In short, I hauled all those green slabs from the back yard into the side of the driveway. They look like they came from a countertop. Then I weeded the interstices. The tape on my shoulder was noticeable there, too, in an “absence of shoulder pain” that I’d expect from that kind of activity. Pleasant surprise, there.

As I pulled up some of the rocks, it reminded me of looking into an ant farm. Zillions of tiny black ants scrambling frantically everywhere as I uprooted and hauled away their seemingly-permanent roof. They had established tunnels clearly visible, and a few of them the rock came away with a bunch of their little eggs, and ants frantically trying to rescue them. I brushed the eggs and ants off, not wanting ants all over as I moved the slabs, but I doubt it did them a favor, as I probably squished most of them. It was hard not to get distracted by watching all the interesting invertebrate life crawling all over as I moved rocks. I love watching bugs (from a distance).

Since I had my camera outside anyway, here are a couple pictures of our rain garden as it looks today.
Rain Garden 1

Rain Garden 2
See all the green?? I get excited every time I look out there. We did put a couple ferns in off in the back, but I don’t know that they’ll make it. They look pretty droopy. Yesterday it was had almost drained, but then we got a bunch of rain yesterday afternoon, and it filled up again. Notice the freshly-planted strawberries along the left side. That was yesterday’s project.

Camellia Buds
I clipped the one flower already produced. I’m hoping that these buds will pop out soon.
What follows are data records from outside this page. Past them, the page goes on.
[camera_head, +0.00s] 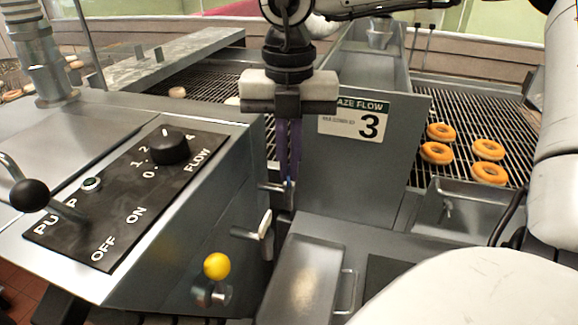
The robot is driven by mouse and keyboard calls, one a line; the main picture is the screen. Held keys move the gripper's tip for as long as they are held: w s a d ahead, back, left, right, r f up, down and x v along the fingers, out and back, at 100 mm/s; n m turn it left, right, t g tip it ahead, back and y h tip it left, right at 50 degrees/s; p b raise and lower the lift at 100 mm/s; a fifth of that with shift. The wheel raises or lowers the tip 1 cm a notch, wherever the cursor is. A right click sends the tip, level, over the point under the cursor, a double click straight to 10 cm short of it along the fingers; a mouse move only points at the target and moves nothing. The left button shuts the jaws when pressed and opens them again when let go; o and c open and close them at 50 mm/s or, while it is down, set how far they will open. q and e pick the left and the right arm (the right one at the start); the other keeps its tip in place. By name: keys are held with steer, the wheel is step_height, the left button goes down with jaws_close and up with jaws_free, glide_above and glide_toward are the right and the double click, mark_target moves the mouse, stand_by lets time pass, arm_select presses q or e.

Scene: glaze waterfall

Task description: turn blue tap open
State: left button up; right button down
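My right gripper (290,178) hangs straight down at the centre, with its narrow purple fingers close together. The blue tap (290,190) shows only as a small blue piece by the fingertips, above a metal spout at the machine's side. The fingers cover much of it. I cannot tell whether they touch it, grip it or stand just in front of it. My left gripper is out of view.
A control panel (112,215) with a black flow knob (169,146) and a black-ball lever (30,195) is at left. A yellow-knobbed valve (216,266) and a pale lever (265,226) sit below the tap. A glaze flow sign (352,118) stands behind; doughnuts (437,152) lie on the right rack.

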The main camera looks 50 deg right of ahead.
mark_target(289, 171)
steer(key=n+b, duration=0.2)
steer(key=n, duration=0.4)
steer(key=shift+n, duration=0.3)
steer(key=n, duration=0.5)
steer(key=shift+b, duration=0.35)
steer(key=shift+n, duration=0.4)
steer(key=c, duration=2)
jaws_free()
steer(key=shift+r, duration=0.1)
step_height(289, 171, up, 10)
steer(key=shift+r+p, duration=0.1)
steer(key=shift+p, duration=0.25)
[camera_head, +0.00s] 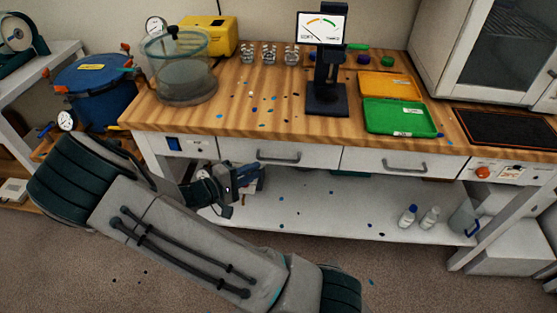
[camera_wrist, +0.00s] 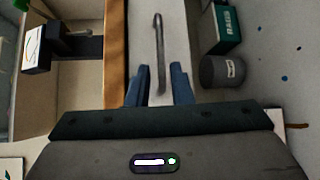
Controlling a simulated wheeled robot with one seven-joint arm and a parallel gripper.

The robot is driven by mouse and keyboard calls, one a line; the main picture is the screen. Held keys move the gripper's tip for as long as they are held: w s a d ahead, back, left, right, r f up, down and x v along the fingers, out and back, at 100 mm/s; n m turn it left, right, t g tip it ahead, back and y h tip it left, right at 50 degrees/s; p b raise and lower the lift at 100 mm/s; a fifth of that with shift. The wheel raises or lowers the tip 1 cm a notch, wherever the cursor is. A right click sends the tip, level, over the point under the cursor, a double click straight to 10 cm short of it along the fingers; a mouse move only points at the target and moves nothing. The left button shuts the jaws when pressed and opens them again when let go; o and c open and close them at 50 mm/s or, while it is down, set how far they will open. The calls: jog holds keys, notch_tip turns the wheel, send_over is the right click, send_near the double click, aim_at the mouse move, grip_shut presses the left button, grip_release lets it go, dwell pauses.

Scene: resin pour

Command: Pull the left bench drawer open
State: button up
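The left bench drawer (camera_head: 318,157) has a white front under the wooden bench top and looks flush with the bench. Its grey bar handle (camera_head: 279,159) also shows in the wrist view (camera_wrist: 158,50), standing upright in that picture. My gripper (camera_head: 258,180) is below and left of the handle in the head view. In the wrist view my gripper (camera_wrist: 159,88) has its two blue fingers apart, with the near end of the handle between or just beyond their tips. No contact shows, and the exact depth gap cannot be told.
The right drawer (camera_head: 385,164) is beside it. The lower shelf (camera_head: 320,215) holds bottles (camera_head: 408,215) at right. A green box (camera_wrist: 223,25) and grey can (camera_wrist: 222,71) stand near the fingers in the wrist view. The bench top carries a gauge stand (camera_head: 326,95) and trays.

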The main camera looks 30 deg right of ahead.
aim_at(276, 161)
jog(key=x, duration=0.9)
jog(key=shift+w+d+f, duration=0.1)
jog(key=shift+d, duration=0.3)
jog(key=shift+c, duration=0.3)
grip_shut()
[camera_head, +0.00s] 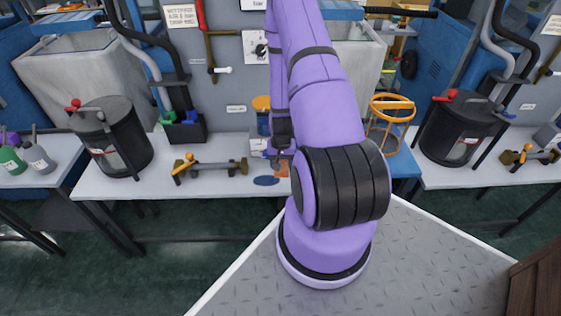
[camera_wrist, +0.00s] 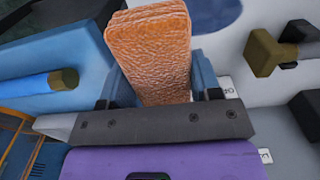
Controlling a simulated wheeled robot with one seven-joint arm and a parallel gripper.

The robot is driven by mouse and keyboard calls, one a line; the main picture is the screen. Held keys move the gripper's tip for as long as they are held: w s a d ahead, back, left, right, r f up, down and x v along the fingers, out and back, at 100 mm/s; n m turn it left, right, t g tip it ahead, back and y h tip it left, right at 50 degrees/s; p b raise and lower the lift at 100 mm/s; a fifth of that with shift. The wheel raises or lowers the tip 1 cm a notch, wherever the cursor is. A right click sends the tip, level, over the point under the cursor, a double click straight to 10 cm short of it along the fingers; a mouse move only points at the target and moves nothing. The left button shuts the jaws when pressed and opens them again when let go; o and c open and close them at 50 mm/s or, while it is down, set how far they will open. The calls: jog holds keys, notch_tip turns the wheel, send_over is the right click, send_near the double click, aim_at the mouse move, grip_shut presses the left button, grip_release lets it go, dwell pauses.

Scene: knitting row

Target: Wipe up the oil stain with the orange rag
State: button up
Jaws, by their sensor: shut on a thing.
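The orange rag (camera_wrist: 150,48) is a thick, rough-textured block. It stands out from between the fingers of my gripper (camera_wrist: 160,88), which is shut on it. The oil stain is a dark blue patch (camera_head: 266,181) on the white table near its front edge. Part of the stain (camera_wrist: 212,13) also shows in the wrist view, just beyond the rag's upper right. The rag partly overlaps the stain in that view; I cannot tell whether they touch. In the head view my arm hides part of the table near the gripper.
A bar-shaped tool with an orange handle (camera_head: 210,168) lies left of the stain. A black canister (camera_head: 112,140) stands further left on the white table (camera_head: 150,187). An orange wire cage (camera_head: 390,125) stands to the right on a blue surface. Machines line the back.

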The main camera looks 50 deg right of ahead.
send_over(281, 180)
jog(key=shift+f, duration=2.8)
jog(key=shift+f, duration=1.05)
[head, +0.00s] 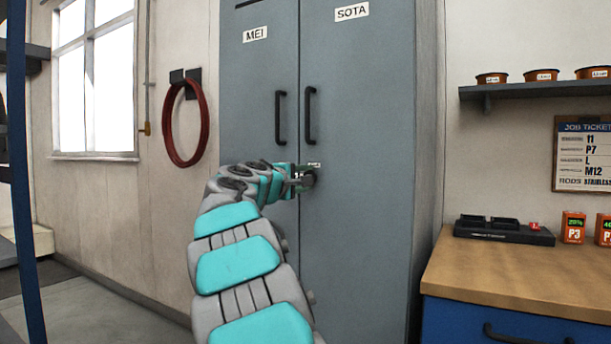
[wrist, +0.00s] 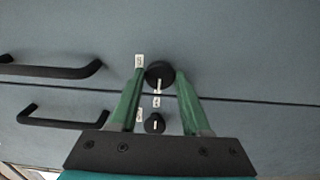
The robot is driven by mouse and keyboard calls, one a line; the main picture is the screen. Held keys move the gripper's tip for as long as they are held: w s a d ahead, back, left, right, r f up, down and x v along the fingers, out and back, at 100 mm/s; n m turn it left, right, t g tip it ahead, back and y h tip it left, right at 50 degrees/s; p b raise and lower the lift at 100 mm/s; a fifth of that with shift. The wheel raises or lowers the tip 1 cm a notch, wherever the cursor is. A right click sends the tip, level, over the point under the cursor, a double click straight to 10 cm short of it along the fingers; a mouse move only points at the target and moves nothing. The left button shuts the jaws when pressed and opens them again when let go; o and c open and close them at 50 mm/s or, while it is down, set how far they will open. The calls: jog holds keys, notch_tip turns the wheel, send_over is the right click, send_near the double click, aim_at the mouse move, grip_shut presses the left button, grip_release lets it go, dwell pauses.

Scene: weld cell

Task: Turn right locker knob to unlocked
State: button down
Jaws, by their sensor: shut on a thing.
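A grey two-door locker (head: 365,220) stands ahead, its right door labelled SOTA and its left door MEI. The right locker knob (wrist: 160,72) is round and black with a white mark on its lower edge in the wrist view. My gripper (wrist: 161,78) is shut on this knob, one green finger on each side. In the head view my gripper (head: 304,177) is at the right door near the seam, and covers most of the knob. The left knob (wrist: 155,124) sits across the seam, between my fingers lower in the wrist view, with a white line on it.
Black door handles (head: 310,116) stand out above the knobs, and show at the left in the wrist view (wrist: 50,67). Small white labels (wrist: 139,61) sit near the knobs. A workbench (head: 520,285) stands at the right, and a red hose (head: 205,125) hangs at the left.

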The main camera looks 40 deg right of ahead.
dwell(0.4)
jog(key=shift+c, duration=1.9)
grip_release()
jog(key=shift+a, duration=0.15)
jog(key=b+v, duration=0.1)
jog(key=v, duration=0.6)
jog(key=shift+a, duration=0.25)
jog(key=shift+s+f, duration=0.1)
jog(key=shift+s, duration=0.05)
By the way, expect more talk about the yard for a little bit here. The weather’s more amenable to such work, and physically I’m not having trouble with this stuff yet. By July I may not be lifting heavy pieces of marble.

Gardening is Not My Forte

Day’s Verse:
You lazy fool, look at an ant.
Watch it closely; let it teach you a thing or two.
Nobody has to tell it what to do.

Proverbs 6:6-ish

Yesterday, another dry but slightly more overcast day, I planted 15 new strawberry plants as a ground cover for the edge of the rain garden. That accounts for a little more than half of the area needed to be covered. I figured we might as well plant something delicious, since we have to put something in. Hopefully that doesn’t backfire and cover our yard in strawberries… but I figure, there are worse things to have take over your yard. I also have some strawberries in a raised bed, and now I’m kind of wishing I’d put something else there. Maybe I should do some other food, like lettuces or something, along the remaining length of the rain garden. Hmm.

I also took some steps to revive the camellia we transplanted into the front yard last summer. It’s got lots of flower buds, but ever since we planted it, the leaves have slowly been turning yellower. I thought perhaps it was shocked by the transplanting, so I waited over the winter to see if it improved; nope. So I’m trying fertilizer and compost, per the expert Molbak’s advice. I don’t want it to die, because the flowers are pretty — a simple reason, I guess, but generally I’m bad with plants, and I rarely make an effort to rescue sick plants. It’s saying a lot that I put in any effort for this one.

And, in our final plant-related news, the rain garden plants have started sprouting. I have to admit, it feels miraculous to me. We got them in late December as mere twigs — twigs in lots of dirt. Nary a spot of leafiness, even last season’s leaves still hanging on. But with hope, I planted them very carefully, according to rain garden-planting directions I have. The sedges started showing new growth first, but now almost everything (except the ferns, which I expect to die) have started showing small new leaves. I mean, yes, they still look like twigs, but they’re clearly living twigs, with the potential to become a lovely natural green space in suburbia. Of course, I still need to keep them alive through the summer.

Despite the fact that I’m not good at gardening and have minimal interest in yard work (with the result that our yard looks mediocre at best), I still continue to try to improve it incrementally. Maybe in another 10 or 15 years we’ll have something I genuinely like to see when I look out the window.